Transboundary Agreement Hinges on the Core of International Environmental Law

Meaghan Anderson, J.D./C.L. 2013, Paul M. Hebert Law Center, Louisiana State University. Meaghan was the Deepwater Land Intern for Chevron U.S.A. in 2012 and will be a Gulf of Mexico Land Representative for Chevron U.S.A. in August 2013.

A long awaited agreement between the United States and Mexico may have found a common ground between the mutual needs for energy and environmental protection. The Transboundary Agreement was formed between United States and Mexico on February 20, 2012, after decades of indecision on deepwater drilling along their international maritime boundaries in the Gulf of Mexico.[1] The Transboundary Agreement could open up millions of new acres to deepwater drilling for both countries.[2] However, the prospect of increasing deepwater drilling has been tainted since the 2010 BP oil spill.[3] The world watched as the oil came ashore along the Gulf Coast, affecting both state and federal maritime boundaries.[4] One factor became very clear: oil does not recognize borders of any kind due to its fugacious complexities.[5] It is a reality that must be dealt with as deepwater drilling now becomes more prevalent in the Gulf of Mexico. Therefore, countries must develop better safety and environmental protocols, while at the same time respecting sovereign borders.[6] Perhaps the best framework for understanding the ongoing threat of oil pollution in an international body of water such as the Gulf of Mexico is found in the Trail Smelter Arbitral Tribunal case.[7]

The Trail Smelter Arbitral Tribunal caseoccurred between the United States and Canada in 1941.[8] The United States alleged that fumes from a Canadian smelter in Trail, British Columbia, were carried downriver into Washington State, where it caused pollution.[9]A tribunal was established to try the case, and both countries agreed to provide one member of the tribunal and to choose jointly a chairman who was a national of neither country, here a Belgian.[10] The Tribunal was required to decide “the limits of the fundamental legal concept of the sovereign equality of states. Where Canada’s sovereignty implied the right to exploit its natural resources as it willed, that same sovereign norm protected the United States’ right to the inviolability of it national territory. The activities . . . in Trail, by virtue of climatic conditions that sent its emissions downstream and into the United States, implicated both sovereign rights at the same time.”[11]

Originally, the Tribunal looked to customary international law and international decisions on international environmental pollution, but no relevant precedent was found.[12] Therefore, the Tribunal relied heavily on the law of United States, which was authorized by the Convention between the United States and Canada.[13] The law of the United States was particularly fitting due to the number of analogous cases involving intrastate pollution in the United States.[14] The Tribunal found Canada liable for damages to the United States and obligated it to abate the pollution caused by the Trail smelter.[15] The Trail Smelter Arbitral Decision was a very seminal case because it established a basic principle of international law.
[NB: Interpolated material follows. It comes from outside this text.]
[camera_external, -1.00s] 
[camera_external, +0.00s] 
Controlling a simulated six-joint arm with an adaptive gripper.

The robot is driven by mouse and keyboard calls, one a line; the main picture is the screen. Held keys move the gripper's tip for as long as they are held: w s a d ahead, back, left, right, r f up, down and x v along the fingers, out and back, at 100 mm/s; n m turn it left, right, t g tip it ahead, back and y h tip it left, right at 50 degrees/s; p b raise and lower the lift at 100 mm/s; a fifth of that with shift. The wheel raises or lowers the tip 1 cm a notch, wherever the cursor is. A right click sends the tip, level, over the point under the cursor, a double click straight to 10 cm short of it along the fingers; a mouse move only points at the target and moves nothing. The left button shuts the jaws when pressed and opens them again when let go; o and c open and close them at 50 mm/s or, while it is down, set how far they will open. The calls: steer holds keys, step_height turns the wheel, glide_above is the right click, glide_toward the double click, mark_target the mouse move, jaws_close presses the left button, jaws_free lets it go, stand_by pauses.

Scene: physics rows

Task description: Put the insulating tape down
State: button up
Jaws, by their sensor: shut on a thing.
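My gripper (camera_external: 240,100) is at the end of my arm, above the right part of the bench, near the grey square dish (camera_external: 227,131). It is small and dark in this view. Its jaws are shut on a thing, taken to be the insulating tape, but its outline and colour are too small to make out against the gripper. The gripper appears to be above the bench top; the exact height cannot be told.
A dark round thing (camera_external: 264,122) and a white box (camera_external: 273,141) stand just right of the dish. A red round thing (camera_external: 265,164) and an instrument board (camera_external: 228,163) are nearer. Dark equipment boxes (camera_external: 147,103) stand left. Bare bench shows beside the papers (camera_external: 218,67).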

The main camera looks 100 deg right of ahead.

The Tribunal articulated what have come to be known as the Trail Smelter principles:

(1) the state has a duty to prevent transboundary harm, which is commonly expressed in the Latin maxim sic utere tuo ut alilenum non laedas (“one should use one’s own property so as not to injure another”); and (2) the “polluter pays” principle, which holds that the polluting state should pay compensation for the transboundary harm it has caused.[16]

The Transboundary Agreement clearly implicates the principles laid down by the Trail Smelter Arbitral Tribunal in light of oil crossing boundaries freely like the Trail smelter pollution. The Agreement creates a set of mutual safety and regulatory protocols applicable to both Mexico and the United States’ deepwater drilling activities, while still maintaining each country’s sovereign regulatory and leasing systems.[17] The joint set of protocols is an active desire to fulfill the duty principle and more clearly delineate the liabilities of a polluting country laid down in Trail Smelter.[18] By implicating these international principles, the Transboundary Agreement, if ratified, will bring decades of uncertainty about deepwater drilling to a rest.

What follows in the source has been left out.